Tool calls from robot episodes
--- START ---
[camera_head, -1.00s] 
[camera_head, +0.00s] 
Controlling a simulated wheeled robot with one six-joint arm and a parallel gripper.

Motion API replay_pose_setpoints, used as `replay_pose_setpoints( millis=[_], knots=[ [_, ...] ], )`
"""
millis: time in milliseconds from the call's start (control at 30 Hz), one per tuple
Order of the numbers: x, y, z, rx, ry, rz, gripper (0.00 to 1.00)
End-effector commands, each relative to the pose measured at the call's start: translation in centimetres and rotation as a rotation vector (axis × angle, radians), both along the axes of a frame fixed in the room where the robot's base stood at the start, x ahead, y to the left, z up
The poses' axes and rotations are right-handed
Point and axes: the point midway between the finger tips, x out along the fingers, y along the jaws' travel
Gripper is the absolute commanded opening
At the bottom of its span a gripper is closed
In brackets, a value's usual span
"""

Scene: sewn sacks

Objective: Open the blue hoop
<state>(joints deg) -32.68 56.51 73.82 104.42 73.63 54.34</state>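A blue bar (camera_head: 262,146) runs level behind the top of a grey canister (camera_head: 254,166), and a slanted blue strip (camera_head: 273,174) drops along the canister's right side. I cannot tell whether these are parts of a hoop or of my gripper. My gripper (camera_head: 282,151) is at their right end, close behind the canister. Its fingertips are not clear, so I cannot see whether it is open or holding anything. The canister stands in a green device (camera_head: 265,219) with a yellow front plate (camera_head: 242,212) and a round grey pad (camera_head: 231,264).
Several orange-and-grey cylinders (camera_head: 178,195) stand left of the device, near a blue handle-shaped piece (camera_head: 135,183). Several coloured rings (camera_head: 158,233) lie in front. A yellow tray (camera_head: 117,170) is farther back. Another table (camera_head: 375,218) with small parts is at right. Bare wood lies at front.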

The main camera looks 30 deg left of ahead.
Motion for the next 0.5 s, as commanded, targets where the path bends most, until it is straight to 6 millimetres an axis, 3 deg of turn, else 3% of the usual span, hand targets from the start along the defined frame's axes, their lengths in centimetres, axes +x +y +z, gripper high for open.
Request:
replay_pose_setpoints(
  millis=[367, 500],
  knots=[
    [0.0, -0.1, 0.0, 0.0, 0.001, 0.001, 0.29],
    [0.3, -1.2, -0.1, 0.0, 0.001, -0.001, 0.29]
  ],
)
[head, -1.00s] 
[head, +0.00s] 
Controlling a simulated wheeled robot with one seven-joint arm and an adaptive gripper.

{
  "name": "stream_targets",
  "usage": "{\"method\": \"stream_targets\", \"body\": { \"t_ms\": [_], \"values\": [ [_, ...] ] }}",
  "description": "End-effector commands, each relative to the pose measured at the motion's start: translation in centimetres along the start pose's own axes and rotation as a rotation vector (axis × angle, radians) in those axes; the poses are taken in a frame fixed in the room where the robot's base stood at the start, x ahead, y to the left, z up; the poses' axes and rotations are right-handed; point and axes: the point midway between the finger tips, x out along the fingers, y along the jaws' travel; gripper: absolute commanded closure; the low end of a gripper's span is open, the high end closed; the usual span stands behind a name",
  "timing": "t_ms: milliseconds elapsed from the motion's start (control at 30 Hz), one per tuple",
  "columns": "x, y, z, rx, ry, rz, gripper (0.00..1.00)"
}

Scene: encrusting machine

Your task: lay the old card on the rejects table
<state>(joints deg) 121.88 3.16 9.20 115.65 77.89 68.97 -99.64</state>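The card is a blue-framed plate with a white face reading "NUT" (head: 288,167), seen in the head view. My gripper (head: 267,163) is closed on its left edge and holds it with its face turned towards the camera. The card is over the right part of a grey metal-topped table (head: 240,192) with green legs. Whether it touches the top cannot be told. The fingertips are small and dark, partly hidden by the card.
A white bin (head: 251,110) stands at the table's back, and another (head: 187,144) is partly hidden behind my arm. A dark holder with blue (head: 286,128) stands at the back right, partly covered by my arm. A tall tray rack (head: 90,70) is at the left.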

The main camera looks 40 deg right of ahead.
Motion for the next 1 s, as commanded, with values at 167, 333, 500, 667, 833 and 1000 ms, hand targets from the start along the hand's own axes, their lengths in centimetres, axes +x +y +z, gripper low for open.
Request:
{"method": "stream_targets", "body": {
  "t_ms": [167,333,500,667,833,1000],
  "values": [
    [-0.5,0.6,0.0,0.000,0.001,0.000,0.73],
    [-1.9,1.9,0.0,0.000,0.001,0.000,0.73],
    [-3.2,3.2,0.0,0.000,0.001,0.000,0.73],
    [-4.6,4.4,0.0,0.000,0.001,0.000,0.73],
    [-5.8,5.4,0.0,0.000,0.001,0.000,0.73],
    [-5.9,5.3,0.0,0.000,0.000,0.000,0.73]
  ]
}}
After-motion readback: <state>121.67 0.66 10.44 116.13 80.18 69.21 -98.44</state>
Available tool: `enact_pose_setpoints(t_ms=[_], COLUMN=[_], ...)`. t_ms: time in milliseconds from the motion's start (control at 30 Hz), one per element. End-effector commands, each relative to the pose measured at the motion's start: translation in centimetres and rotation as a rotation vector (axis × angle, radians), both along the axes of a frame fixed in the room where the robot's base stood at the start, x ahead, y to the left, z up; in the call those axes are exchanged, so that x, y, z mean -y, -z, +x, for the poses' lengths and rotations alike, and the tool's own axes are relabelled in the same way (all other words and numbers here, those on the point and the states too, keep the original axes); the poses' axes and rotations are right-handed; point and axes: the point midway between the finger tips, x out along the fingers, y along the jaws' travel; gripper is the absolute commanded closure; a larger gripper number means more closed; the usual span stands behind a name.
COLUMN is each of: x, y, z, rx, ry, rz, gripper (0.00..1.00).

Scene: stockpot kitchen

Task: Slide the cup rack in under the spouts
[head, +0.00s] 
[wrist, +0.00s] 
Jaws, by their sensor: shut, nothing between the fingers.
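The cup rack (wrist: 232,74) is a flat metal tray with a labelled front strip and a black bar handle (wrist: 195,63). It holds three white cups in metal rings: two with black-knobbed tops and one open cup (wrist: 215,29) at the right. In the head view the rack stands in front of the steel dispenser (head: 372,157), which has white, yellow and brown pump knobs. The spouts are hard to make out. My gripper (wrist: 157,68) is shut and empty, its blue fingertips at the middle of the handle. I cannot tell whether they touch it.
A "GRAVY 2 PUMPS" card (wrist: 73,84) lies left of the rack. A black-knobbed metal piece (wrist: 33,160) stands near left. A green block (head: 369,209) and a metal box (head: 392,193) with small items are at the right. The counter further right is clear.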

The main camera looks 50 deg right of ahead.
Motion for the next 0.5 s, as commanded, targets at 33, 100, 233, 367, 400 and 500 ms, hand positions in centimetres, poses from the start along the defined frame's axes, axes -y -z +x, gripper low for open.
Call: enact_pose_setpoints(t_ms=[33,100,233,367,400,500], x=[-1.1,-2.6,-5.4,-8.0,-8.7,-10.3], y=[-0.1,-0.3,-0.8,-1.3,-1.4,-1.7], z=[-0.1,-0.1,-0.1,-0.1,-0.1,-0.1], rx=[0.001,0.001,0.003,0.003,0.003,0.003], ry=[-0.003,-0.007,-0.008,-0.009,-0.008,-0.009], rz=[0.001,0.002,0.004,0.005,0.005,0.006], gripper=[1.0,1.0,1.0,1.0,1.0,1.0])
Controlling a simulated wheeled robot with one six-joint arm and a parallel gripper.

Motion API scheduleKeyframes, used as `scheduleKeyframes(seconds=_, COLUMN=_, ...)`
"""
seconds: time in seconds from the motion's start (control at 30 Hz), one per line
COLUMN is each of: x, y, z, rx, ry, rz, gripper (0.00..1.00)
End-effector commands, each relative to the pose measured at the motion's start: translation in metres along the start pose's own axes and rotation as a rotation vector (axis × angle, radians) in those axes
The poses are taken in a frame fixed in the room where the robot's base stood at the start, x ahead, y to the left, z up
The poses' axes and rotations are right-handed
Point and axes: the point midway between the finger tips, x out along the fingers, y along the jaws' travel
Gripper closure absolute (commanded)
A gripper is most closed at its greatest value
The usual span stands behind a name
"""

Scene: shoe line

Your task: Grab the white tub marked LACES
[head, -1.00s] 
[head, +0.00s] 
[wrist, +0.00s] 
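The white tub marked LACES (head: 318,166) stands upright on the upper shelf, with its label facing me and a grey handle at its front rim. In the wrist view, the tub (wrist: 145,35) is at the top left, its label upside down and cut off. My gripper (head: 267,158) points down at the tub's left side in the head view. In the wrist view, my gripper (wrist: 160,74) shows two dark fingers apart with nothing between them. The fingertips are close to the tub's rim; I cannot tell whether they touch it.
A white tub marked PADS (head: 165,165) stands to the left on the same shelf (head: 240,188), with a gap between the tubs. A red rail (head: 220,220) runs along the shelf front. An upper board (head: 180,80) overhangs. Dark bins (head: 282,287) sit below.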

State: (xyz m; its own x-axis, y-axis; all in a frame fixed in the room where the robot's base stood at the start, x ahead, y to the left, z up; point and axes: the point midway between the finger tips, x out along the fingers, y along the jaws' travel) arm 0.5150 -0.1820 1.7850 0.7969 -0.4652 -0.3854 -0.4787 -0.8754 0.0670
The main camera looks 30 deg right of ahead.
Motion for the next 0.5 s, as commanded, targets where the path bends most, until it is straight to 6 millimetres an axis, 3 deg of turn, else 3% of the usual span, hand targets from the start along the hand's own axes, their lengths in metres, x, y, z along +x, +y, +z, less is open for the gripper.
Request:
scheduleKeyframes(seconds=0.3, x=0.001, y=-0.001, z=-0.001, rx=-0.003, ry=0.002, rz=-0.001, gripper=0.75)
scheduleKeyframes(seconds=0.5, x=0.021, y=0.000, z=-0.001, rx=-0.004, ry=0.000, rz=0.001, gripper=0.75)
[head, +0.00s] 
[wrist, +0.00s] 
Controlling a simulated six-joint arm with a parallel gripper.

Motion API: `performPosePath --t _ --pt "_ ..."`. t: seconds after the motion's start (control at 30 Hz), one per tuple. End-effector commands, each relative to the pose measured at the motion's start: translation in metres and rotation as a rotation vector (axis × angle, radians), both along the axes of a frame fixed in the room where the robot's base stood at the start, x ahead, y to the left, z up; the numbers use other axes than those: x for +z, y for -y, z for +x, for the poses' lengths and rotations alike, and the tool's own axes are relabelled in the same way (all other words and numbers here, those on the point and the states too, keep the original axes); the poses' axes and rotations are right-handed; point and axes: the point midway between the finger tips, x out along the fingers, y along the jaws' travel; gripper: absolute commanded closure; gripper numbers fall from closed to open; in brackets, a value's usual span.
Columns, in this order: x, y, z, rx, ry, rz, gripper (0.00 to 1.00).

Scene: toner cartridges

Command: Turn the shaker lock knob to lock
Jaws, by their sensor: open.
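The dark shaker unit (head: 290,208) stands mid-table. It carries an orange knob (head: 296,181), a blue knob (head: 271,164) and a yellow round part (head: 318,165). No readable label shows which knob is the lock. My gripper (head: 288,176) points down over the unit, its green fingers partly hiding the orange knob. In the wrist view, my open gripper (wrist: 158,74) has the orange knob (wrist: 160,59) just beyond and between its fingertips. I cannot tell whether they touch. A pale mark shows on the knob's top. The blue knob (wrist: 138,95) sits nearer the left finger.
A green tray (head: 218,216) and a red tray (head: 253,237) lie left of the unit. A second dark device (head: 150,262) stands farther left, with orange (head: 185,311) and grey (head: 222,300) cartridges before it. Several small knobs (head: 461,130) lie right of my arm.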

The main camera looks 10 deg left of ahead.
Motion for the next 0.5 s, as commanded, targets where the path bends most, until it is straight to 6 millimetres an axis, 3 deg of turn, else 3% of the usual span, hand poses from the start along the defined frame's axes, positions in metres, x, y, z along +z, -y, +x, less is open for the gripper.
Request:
--- END ---
:: PROBLEM TO WORK ON ::
Among the lines of the data above, determine how many contain the word "simulated". Report the number alone.

:: FULL SOLUTION ::
4